The soundtrack of Elegy contains music performed by various artists. Much of the music is classical in nature featuring works by composers such as Johann Sebastian Bach, Ludwig van Beethoven, and Erik Satie as performed by pianists David Troy Francis and Kiril Bolshakov. Both David Troy Francis and Kiril Bolshakov perform their classical pieces with as much fervor as the original composers. In addition to classical music, Elegy contains many jazz pieces as well. Most notable amongst the jazz music are Chet Baker’s Early Morning Mood, Loneliness Ends with Love by Al Lerner and Margaret Whiting and Distant Rumor by Scott Sënn. There are also a couple of Latino songs thrown in the mix perhaps as an ode to the character of Consuela.

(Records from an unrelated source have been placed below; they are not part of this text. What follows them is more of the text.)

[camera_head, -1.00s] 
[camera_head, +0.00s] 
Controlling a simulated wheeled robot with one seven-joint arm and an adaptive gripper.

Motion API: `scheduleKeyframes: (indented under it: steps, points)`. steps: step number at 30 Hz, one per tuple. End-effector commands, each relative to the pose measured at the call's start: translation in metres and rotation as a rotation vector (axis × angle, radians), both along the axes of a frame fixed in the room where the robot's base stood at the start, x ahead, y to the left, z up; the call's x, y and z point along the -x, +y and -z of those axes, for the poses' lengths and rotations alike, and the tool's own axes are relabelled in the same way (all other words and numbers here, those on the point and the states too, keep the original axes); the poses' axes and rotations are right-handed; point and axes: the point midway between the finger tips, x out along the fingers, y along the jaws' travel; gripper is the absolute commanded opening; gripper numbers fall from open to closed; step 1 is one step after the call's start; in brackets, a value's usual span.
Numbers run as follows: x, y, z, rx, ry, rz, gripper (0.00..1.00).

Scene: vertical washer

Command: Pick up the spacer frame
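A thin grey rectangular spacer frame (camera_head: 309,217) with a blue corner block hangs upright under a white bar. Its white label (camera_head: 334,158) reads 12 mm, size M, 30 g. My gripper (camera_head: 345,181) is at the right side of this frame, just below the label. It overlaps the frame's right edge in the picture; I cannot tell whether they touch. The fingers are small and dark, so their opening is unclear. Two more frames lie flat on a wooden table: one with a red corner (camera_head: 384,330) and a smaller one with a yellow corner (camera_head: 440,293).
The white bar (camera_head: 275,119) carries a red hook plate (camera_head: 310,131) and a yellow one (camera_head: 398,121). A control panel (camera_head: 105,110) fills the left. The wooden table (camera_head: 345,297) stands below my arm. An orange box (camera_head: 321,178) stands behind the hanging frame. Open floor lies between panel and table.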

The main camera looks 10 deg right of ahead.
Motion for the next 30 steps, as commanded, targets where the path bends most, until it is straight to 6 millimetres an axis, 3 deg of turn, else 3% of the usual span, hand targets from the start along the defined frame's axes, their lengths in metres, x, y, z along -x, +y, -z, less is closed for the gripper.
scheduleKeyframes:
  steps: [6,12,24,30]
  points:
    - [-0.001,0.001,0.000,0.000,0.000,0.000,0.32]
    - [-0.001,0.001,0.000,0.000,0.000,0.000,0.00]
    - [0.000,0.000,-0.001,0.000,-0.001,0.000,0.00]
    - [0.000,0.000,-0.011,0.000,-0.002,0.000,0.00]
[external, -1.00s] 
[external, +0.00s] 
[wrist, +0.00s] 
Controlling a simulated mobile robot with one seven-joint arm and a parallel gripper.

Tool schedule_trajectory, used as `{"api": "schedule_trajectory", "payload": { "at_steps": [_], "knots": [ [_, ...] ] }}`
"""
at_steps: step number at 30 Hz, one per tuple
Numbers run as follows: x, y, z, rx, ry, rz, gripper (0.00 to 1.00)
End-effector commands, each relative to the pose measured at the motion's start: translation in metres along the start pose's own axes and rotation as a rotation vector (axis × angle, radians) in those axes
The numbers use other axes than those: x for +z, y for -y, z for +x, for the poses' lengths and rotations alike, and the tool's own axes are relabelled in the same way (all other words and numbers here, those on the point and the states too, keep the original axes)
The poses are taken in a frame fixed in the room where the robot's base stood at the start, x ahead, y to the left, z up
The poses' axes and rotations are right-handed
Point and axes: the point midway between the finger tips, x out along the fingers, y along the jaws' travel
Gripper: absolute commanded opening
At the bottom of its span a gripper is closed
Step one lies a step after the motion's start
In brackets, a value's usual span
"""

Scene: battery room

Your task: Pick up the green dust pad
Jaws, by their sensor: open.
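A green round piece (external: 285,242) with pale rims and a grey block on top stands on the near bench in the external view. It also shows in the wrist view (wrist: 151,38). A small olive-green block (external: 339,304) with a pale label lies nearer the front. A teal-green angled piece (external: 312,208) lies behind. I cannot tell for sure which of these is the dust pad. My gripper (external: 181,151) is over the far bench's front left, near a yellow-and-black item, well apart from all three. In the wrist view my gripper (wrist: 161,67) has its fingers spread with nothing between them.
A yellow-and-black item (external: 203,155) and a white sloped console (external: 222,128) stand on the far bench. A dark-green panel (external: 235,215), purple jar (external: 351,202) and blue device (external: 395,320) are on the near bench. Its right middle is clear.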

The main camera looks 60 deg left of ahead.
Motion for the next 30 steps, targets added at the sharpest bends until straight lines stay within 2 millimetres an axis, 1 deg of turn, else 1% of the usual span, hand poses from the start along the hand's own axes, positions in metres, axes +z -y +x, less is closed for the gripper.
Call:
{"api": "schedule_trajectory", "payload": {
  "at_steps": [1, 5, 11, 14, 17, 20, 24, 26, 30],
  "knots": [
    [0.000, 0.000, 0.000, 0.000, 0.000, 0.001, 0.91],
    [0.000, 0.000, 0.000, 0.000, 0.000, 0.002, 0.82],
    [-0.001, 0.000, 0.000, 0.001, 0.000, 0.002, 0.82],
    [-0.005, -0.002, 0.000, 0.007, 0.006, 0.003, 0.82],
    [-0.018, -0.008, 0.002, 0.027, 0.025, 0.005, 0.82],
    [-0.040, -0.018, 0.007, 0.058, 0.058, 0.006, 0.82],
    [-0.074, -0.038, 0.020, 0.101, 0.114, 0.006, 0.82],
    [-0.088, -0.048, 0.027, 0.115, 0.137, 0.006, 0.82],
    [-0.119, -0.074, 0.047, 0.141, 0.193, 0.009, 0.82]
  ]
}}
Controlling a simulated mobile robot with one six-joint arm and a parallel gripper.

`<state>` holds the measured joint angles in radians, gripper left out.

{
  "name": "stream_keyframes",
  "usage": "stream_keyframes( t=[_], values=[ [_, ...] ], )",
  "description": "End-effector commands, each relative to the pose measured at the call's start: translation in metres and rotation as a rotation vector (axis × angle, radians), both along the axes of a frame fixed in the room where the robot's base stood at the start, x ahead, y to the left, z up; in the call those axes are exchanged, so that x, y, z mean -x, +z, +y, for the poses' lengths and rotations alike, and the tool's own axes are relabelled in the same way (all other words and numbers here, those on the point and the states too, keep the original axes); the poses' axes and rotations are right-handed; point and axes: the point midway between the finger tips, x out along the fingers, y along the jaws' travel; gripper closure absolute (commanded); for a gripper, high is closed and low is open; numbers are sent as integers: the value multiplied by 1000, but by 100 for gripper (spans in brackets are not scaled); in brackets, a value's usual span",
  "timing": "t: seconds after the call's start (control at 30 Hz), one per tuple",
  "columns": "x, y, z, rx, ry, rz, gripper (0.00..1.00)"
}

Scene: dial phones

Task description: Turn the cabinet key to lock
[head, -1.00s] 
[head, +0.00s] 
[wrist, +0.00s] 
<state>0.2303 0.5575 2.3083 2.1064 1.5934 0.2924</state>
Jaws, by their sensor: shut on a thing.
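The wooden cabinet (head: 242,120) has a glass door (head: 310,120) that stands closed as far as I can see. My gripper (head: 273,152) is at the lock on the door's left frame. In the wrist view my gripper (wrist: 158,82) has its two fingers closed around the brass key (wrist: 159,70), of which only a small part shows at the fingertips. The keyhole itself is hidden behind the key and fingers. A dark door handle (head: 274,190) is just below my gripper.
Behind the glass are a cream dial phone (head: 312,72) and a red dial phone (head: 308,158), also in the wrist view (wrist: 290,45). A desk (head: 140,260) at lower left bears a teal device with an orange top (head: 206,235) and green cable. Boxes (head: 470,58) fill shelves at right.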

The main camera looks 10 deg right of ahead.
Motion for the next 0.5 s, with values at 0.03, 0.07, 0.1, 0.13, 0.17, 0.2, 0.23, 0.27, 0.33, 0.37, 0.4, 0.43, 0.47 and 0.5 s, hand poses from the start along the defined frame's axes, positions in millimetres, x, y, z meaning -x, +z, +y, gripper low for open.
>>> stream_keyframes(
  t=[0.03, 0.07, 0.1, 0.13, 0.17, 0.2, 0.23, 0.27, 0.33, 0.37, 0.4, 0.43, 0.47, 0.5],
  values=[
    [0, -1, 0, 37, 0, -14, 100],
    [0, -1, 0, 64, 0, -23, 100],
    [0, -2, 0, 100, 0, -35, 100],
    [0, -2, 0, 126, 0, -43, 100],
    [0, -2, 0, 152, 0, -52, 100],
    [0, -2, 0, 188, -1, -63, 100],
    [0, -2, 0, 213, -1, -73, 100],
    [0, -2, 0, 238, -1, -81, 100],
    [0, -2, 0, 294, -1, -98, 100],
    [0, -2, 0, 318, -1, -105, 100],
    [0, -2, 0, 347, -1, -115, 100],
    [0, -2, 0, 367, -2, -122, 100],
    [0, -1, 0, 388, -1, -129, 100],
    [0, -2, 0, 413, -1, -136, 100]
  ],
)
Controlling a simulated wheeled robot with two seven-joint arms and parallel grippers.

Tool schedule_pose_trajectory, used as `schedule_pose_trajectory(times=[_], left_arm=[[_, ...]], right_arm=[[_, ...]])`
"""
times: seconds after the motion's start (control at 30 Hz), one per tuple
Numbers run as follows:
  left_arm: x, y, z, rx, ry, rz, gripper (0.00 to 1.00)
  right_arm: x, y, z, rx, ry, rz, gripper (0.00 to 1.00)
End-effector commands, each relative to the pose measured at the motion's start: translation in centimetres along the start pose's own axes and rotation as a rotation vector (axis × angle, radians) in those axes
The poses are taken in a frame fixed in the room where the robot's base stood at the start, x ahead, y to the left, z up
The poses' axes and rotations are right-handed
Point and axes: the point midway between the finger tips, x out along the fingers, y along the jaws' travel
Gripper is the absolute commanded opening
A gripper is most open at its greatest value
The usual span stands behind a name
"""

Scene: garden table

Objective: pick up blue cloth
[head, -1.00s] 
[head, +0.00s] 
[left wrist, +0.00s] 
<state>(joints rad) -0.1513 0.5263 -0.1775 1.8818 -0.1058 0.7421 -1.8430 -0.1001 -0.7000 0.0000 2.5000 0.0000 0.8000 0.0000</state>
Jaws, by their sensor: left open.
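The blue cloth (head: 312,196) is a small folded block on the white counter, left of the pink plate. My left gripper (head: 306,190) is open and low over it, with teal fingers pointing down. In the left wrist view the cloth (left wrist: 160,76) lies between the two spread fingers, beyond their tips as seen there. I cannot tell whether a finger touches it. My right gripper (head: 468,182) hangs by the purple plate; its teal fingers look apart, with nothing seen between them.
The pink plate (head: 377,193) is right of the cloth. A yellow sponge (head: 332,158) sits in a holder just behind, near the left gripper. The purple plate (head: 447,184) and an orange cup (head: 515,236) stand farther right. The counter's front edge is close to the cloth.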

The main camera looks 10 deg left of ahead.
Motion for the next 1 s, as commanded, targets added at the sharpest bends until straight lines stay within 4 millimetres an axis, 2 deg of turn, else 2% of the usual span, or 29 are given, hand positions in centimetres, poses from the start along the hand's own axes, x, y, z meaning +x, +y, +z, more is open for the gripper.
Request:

On a whole, I truly enjoyed the classical pieces found in the Elegy Soundtrack the most. The jazz was fun to listen to, but the classical music presented such beauty to this soundtrack that all else spoils in comparison. I do have one or two complaints about the soundtrack. There were two tracks that seemed to, simply put, not fit at all. Both tracks, Les Ondes Silencieuses and Horizon Variations , are composed and performed by Cecile Schott. Whereas most of the Elegy Soundtrack is a soothing musical experience, these tracks filled with electronica are rather grating on the soul of the listener and don’t seem to belong with the rest of the music on the album.
The classical pieces selected for this album are simply beautiful. The jazz represented on the album contains a very bluesy flare that will bring one back to the very beginnings of the genre. The Latino tracks, Déjame Recordar , 45,000$ (Guapa Pasea) and Ay Que Sospecha Tengo are catchy and rather fun to listen to. Whether you are a fan of classical or jazz music, you will find the Elegy Soundtrack well worth the money, making quite the enjoyable addition to your music collection.